Essay of the Week: 10/21/07-10/27/07

The study of history is indispensable to the understanding of the present. How many people understand that Turkey has Kurdish problem because of how they did away with the Armenians?

Spengler’s essay entitled Turkey fears Kurds, not Armenians is an excellent example of the type of historical analysis that you should see more often. How many other discussions of Turkey’s “Kurdish problem” in the newspapers make reference the devils bargain that the Turks made with the Kurds in 1915?

The only problem with Spengler’s excellent essay is its conclusion. Spengler has long argued that that America should embrace the instability in the Middle East and use it for its own ends. In past essays, Spengler has held up as his model for American actions the British Empire’s method of playing tribe against tribe and nation against nation to secure their own ends.

But I think that Spengler “realism” is a fundamental misreading of history. It is true that the British often played a Machiavellian game. But the British goal was always the creation of stability. They wanted the competing powers to balance each other out so that they could play the broker. By definition, you can not control chaos.

It was chaos that eventually destroyed the British system. It was the uncontrolled fighting between Hindus and Muslims in India. It was the fighting between Jew and Arab in the Middle East. It was the fighting between blacks and whites in Africa. The effort to maintain stability became more then British people could bear and their empire fell apart.

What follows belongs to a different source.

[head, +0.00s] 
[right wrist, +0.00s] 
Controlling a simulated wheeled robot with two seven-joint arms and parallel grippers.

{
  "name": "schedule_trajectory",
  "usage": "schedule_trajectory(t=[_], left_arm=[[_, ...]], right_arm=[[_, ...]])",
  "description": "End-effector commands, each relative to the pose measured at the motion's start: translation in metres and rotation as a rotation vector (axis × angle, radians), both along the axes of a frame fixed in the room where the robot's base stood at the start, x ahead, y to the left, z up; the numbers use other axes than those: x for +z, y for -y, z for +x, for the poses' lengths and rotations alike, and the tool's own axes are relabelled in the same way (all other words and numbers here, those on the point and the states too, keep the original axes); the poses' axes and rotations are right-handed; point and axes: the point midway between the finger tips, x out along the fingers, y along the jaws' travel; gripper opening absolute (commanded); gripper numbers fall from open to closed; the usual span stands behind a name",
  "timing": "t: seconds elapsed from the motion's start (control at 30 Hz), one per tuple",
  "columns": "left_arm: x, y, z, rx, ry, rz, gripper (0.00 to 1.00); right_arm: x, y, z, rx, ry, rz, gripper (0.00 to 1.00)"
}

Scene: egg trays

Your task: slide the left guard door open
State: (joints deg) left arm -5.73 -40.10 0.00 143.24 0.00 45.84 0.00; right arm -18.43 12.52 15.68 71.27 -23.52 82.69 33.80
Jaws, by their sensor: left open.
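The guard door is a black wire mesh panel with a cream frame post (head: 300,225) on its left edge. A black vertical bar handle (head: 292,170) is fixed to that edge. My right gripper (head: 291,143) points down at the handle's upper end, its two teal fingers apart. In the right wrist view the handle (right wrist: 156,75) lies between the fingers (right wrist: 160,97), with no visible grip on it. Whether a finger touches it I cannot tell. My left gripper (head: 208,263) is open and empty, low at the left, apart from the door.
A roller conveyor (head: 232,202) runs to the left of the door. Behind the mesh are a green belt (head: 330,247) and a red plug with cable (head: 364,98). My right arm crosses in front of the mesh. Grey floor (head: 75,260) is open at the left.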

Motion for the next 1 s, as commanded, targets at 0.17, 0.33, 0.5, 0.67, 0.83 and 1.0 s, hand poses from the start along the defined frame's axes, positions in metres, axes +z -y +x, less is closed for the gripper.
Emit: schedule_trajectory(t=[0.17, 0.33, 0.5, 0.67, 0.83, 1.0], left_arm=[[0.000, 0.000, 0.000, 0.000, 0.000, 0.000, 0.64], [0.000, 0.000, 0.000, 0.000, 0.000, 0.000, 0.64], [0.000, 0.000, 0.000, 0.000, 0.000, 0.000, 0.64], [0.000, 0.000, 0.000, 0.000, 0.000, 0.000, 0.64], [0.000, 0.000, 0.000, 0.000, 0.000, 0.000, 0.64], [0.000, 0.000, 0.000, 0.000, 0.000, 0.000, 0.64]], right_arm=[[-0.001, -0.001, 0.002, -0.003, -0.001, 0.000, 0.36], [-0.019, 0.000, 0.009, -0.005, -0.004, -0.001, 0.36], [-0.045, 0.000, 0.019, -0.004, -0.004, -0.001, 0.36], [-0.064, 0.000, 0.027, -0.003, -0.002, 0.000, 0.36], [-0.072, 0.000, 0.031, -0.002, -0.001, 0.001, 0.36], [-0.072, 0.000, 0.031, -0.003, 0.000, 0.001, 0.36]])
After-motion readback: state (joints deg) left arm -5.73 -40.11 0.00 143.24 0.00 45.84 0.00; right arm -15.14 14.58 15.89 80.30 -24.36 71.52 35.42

With chaos threatening to sweep through the Middle East; with Russia in the middle of a demographic death spiral and sitting on one of the largest stocks of nuclear weapons in the world; with China one serious economic crises away from military adventuresome (how else would the goverment maintain legitimacy?); the US is faced with the prospect of so much chaos that its super power status will cease to have any real meaning.

It does not do you much good to be captain of a sinking ship or a superpower in world without stability.